Gather all lines containing the string "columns" and copy them out.

>> START

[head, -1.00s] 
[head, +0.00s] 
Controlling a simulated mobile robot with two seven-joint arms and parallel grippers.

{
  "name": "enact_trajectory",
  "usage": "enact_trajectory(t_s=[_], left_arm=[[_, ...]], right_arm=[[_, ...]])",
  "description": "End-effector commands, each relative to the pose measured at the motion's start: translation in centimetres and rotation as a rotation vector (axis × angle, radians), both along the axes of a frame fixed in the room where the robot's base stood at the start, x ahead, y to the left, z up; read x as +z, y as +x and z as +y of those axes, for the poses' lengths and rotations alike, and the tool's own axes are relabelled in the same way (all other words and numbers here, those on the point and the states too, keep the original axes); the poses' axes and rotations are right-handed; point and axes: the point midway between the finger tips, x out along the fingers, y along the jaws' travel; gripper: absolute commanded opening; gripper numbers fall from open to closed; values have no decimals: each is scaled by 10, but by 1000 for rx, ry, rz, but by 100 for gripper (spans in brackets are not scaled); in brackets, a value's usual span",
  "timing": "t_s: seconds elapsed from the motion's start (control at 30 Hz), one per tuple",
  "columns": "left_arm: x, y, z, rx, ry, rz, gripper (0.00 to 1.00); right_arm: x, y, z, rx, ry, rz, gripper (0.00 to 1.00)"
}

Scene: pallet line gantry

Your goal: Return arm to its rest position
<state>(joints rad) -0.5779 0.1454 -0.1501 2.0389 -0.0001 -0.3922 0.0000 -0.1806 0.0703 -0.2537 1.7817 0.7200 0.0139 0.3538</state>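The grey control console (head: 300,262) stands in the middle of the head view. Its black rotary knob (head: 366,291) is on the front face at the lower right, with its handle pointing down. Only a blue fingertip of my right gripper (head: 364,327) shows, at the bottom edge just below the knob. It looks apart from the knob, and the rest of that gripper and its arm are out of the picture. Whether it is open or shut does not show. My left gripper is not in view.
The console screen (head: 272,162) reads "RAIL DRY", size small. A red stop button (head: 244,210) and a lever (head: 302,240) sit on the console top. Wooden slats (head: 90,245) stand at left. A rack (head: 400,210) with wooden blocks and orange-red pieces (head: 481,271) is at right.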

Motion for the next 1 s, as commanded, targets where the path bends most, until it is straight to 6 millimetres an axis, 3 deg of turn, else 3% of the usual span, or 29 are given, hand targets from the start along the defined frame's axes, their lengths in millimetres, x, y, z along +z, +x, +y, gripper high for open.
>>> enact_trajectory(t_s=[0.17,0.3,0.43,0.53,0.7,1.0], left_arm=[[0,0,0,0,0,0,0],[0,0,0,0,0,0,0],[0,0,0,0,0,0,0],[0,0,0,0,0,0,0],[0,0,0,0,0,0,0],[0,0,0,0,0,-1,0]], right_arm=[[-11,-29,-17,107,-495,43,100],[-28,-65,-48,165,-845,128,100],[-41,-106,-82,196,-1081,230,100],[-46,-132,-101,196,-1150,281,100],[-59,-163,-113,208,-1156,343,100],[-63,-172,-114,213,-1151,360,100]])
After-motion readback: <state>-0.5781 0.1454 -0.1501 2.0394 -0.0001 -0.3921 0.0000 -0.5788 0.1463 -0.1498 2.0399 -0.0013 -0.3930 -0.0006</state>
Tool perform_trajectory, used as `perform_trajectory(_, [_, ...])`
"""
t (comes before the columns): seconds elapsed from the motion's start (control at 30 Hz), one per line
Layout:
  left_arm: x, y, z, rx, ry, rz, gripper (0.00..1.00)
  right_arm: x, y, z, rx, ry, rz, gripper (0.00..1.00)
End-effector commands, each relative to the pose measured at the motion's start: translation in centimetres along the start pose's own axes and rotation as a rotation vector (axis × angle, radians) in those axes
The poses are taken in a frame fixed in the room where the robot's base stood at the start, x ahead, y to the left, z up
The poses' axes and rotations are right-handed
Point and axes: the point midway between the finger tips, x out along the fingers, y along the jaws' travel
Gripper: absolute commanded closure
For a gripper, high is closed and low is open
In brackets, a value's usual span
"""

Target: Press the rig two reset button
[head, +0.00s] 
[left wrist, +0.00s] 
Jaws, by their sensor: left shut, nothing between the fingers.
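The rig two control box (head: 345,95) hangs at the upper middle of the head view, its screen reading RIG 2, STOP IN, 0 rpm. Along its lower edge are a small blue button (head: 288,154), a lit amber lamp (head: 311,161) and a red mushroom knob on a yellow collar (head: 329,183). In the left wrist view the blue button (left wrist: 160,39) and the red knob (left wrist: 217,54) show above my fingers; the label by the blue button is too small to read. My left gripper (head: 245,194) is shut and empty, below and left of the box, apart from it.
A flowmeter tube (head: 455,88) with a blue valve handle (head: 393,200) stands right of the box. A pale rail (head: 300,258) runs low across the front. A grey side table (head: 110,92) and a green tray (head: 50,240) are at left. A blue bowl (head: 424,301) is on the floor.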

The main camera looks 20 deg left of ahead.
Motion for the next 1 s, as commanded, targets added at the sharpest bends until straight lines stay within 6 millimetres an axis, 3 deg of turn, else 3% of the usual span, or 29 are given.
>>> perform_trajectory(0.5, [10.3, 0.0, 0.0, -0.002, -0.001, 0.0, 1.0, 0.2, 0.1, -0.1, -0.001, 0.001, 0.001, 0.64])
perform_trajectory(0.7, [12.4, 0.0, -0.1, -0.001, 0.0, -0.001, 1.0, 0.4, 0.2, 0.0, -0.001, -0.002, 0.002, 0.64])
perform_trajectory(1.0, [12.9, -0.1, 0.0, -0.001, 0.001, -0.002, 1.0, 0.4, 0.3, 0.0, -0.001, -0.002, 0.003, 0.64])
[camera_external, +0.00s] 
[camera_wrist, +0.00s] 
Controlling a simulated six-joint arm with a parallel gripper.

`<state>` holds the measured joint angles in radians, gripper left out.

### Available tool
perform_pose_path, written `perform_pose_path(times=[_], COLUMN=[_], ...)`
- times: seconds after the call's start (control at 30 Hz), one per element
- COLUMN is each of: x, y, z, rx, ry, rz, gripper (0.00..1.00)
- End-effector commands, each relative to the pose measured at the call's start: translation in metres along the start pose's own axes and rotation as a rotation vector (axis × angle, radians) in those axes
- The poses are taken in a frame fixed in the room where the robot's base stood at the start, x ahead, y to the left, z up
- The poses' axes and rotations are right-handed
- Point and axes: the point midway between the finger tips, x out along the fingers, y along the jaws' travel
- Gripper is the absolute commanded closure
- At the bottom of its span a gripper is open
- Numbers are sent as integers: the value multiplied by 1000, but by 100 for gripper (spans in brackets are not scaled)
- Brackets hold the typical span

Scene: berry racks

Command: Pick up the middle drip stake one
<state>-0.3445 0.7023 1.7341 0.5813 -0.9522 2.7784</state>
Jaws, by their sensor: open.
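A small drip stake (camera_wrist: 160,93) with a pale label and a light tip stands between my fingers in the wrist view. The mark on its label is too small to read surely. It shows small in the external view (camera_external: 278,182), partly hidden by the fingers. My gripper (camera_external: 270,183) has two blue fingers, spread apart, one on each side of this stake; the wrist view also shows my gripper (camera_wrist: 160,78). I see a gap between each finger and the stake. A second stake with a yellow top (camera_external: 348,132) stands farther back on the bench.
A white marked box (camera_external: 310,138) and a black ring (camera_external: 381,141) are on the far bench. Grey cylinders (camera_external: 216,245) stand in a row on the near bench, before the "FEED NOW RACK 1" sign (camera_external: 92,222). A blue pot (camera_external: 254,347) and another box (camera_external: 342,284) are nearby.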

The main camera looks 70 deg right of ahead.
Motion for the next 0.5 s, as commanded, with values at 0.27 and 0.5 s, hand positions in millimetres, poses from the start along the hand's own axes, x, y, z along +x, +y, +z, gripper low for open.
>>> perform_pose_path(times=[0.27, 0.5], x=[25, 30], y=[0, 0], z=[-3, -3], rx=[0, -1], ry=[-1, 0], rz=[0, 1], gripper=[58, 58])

>> END

* EXERCISE RESULT
  "columns": "left_arm: x, y, z, rx, ry, rz, gripper (0.00 to 1.00); right_arm: x, y, z, rx, ry, rz, gripper (0.00 to 1.00)"
t (comes before the columns): seconds elapsed from the motion's start (control at 30 Hz), one per line

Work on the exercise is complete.